Despite the benchmark aluminium price on the London Metal Exchange (LME) falling below the cost of production, metal producers in India are not cutting output, at least in the current financial year, amid hopes of revival in its price in the second half of the year.
This is important in view of the global majors, such as Alcoa, Rusal, Norsk Hydro and Rio Tinto having announced 1.8 million tonnes (mt) of accumulative production cuts to reduce the losses burden on their books.
The decision to continue with the existing production capacity by Indian aluminium majors assumes significance as a further fall in prices will make it unaffordable for them. Hope of price stabilisation and further rise in the international markets have also helped in postpone their decision.

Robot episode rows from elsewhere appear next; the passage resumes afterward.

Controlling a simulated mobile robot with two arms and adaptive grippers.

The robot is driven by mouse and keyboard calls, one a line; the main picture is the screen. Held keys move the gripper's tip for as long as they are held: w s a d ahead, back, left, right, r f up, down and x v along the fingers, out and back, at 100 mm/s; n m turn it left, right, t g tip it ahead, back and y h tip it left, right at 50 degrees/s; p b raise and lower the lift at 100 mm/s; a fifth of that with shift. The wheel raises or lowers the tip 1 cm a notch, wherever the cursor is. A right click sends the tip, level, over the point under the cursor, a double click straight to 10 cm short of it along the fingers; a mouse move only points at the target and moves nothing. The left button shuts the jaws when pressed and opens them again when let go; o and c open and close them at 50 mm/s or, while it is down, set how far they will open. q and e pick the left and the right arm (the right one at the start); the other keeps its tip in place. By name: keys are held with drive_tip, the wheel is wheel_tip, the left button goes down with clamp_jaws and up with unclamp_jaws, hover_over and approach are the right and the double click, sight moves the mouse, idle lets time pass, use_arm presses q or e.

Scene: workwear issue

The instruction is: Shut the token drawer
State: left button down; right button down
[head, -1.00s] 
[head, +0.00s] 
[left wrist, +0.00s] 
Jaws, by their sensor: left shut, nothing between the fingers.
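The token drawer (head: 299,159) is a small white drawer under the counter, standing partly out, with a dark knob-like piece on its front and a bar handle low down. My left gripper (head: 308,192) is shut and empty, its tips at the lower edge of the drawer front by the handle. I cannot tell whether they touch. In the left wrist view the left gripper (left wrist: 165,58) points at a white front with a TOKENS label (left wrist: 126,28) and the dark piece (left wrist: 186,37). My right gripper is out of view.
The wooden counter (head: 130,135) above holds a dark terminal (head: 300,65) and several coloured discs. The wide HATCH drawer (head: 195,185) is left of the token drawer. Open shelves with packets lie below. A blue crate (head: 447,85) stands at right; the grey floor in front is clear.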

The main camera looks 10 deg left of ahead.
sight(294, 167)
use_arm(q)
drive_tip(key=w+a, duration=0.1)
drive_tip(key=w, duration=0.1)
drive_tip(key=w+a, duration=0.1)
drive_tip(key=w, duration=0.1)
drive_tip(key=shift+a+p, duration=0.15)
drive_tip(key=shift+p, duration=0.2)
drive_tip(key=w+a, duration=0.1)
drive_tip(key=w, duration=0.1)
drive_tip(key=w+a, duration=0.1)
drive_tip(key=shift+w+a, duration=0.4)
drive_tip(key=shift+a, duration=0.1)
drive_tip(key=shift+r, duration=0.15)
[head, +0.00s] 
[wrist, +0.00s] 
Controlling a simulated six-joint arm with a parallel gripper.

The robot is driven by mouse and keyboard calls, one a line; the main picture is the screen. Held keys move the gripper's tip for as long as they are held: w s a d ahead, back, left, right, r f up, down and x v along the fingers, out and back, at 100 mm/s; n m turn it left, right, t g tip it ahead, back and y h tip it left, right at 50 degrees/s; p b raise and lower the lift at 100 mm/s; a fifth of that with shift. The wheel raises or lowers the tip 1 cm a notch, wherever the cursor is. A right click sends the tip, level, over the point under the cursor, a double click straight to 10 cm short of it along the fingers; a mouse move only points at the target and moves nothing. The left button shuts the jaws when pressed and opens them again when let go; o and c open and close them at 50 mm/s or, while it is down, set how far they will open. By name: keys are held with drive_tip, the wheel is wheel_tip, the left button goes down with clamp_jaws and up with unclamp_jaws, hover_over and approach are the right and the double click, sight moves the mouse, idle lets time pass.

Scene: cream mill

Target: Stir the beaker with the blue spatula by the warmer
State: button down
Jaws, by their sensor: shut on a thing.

A recent Barclays report says the average cost of production (COP) of aluminium by all major producers in India stands at $2,030. While aluminum producer Nalco’s COP works out to $1,920, that of Hindalco and Balco stand at $1,900 and $2,000, respectively.
The COP of Anil Agarwal-controlled Vedanta Aluminium Ltd (VAL) stands between $2,300 and $2,400 and is substantially higher than the rest of the players'. The company operates on bauxite and alumina sourced from the open market. It has signed a memorandum of understanding with the Orissa Mining Company for sourcing bauxite on a long-term basis from the latter’s proposed mining site in Lanjigarh. “We hope the bauxite issue will be resolved by the end of the year. Hence, there is no production cut planned as of now,” said Mukesh Kumar, chief executive officer, VAL.
Meanwhile, the aluminium prices on the benchmark London Metal Exchange (LME) slumped below $1,900 on June 21, and continues to stay between $1,850 and $1,910, due to lack of demand. The slowdown in global economies has reduced investment in the user sectors of transport, packaging and construction, which account for nearly 70 per cent of the global 42 mt consumption of the metal. The LME price has corrected by 26 per cent in the last one year from $2,480.
Hoping for a revival in aluminium prices, Nalco chairman B L Bagra said in a recent interview, “Aluminium may rise 10 per cent from the current level and surpass $2,000 in two-three months, due to subdued supply in the international markets.” “No production cut is currently in sight,” said a Nalco official.
Apparently, Coal India Ltd (CIL) has agreed to supply coal to Nalco, which is likely to help the producer cut its COP marginally. However, Nalco’s profit margin would continue to remain under pressure as CIL has ensured supply of only 60 per cent of its requirement.
While announcing the annual financial results for 2011-12, Debu Bhattacharya, managing director of Hindalco Industries, said, “The aluminium business could take a beating this quarter because the situation is much worse than what was prevalent in the fourth quarter of 2011-12. A Hindalco official added, “Despite economic headwinds, the balanced portfolio approach, low-cost operation and strong value-added businesses resulted in a commendable performance.”
Total production in India was reported at 1.24 mt during the first nine months of 2011-12. During the previous financial year, total aluminium output was 1.63 mt.